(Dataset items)
>> START

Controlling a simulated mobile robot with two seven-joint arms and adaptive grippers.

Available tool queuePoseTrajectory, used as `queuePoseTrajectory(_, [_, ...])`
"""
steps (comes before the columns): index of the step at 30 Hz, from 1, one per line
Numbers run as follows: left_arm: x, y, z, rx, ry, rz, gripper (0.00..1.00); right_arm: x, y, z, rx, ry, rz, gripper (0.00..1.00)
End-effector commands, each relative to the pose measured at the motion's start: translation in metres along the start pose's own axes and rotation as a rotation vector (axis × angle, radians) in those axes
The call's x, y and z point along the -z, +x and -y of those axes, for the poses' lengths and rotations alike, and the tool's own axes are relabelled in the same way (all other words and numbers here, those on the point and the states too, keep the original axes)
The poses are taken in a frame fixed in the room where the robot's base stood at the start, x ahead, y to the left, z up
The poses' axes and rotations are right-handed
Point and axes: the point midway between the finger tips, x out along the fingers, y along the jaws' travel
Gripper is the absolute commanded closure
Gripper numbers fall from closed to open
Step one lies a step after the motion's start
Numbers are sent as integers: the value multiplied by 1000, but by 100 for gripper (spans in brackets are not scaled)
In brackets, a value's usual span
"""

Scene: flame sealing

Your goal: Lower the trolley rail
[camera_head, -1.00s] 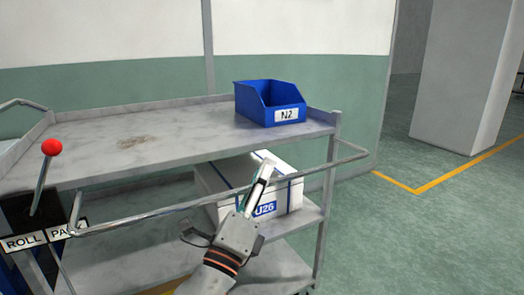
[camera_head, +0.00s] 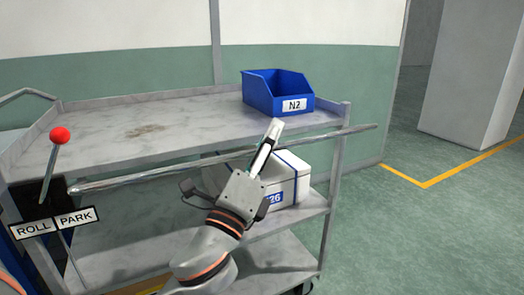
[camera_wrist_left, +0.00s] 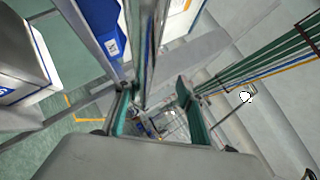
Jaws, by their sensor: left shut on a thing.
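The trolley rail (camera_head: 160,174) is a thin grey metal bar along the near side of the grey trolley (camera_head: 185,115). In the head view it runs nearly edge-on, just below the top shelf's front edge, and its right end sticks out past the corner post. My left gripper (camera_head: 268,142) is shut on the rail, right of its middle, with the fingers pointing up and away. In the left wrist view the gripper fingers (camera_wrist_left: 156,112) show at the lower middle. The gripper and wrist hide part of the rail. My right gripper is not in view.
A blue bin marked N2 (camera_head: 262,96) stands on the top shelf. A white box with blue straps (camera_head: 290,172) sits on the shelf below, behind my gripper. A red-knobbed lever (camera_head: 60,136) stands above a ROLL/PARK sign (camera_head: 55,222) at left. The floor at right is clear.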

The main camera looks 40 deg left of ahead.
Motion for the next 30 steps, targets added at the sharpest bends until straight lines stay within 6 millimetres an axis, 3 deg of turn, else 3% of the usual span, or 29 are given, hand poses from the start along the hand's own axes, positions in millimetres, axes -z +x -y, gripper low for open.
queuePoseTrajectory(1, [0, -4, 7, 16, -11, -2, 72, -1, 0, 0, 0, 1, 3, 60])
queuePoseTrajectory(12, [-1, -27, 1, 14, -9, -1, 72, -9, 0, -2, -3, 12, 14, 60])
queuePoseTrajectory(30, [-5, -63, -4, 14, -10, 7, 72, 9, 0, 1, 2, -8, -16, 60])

>> END
>> START

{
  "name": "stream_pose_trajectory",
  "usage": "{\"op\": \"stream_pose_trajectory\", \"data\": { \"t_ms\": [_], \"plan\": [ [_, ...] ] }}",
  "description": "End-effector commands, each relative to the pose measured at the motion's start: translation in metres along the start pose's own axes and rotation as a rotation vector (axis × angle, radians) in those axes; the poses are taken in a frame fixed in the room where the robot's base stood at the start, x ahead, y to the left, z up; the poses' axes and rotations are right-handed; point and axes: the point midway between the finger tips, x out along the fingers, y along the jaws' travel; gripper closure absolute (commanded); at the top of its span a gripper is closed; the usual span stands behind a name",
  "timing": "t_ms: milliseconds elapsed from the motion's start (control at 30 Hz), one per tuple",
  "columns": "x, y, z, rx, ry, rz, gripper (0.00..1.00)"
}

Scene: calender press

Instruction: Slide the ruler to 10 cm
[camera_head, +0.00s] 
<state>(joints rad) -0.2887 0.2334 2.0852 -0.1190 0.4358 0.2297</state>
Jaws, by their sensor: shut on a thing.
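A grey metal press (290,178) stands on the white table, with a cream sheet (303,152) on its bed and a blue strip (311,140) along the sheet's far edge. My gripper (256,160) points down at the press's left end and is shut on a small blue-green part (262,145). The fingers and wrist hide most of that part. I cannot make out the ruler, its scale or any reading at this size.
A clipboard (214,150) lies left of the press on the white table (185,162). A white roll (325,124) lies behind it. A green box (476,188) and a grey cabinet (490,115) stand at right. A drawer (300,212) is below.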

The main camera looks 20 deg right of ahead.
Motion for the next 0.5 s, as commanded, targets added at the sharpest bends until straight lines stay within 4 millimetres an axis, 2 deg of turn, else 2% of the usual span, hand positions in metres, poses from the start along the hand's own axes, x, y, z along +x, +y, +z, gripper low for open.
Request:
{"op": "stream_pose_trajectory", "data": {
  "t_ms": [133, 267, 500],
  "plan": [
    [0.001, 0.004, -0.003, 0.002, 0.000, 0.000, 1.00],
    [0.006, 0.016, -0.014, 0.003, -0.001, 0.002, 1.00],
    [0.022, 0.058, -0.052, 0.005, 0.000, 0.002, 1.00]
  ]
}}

>> END
>> START

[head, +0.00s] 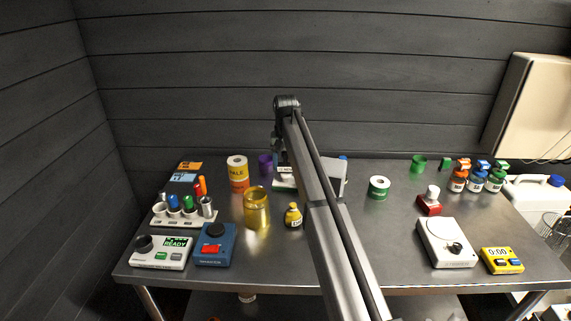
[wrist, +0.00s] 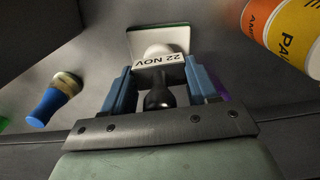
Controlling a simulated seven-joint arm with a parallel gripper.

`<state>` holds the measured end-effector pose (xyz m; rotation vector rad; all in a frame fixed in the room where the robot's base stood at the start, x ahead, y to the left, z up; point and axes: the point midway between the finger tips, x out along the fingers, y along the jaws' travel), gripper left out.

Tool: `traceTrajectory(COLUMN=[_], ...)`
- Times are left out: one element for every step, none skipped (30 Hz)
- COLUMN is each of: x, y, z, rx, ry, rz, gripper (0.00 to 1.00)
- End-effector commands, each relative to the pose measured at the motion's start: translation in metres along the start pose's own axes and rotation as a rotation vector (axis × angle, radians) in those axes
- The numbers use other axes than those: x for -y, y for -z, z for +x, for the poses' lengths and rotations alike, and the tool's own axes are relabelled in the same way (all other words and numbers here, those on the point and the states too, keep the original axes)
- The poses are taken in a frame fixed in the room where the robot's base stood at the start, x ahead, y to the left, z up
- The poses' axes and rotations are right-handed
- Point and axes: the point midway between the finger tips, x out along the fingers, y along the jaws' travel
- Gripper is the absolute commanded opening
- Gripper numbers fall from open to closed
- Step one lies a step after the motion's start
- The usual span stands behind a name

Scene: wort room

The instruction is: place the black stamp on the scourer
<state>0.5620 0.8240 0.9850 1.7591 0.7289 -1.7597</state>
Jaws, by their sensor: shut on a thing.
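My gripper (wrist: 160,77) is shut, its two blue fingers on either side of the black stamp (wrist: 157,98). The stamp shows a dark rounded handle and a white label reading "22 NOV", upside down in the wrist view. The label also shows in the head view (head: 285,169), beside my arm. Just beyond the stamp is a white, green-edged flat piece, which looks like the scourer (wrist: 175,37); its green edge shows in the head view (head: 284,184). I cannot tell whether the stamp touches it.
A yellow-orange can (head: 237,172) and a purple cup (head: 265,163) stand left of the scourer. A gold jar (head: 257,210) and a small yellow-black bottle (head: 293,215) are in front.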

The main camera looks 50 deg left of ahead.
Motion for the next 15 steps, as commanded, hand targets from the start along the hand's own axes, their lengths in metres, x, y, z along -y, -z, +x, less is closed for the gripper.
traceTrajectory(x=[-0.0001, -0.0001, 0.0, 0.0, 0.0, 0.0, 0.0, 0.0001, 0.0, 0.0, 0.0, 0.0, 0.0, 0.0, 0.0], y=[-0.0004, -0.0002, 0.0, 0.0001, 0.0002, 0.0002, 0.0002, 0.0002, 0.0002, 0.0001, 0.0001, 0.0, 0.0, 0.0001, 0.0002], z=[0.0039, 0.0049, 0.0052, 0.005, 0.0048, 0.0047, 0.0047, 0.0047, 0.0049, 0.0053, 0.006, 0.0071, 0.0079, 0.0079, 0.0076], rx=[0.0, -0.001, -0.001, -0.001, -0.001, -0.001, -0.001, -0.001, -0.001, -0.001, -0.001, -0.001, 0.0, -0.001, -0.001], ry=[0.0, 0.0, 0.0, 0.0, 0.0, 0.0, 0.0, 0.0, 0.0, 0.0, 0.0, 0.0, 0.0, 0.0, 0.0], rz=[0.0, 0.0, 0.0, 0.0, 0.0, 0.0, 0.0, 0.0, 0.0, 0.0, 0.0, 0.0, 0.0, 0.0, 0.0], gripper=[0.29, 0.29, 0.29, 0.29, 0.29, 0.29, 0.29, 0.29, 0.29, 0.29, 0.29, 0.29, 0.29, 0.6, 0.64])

>> END

▶ **Do this**
Search the lines for "states". Copy each line that has it.

▶ **Response for this exercise**
The call's x, y and z point along the -z, +x and -y of those axes, for the poses' lengths and rotations alike, and the tool's own axes are relabelled in the same way (all other words and numbers here, those on the point and the states too, keep the original axes)
- The numbers use other axes than those: x for -y, y for -z, z for +x, for the poses' lengths and rotations alike, and the tool's own axes are relabelled in the same way (all other words and numbers here, those on the point and the states too, keep the original axes)

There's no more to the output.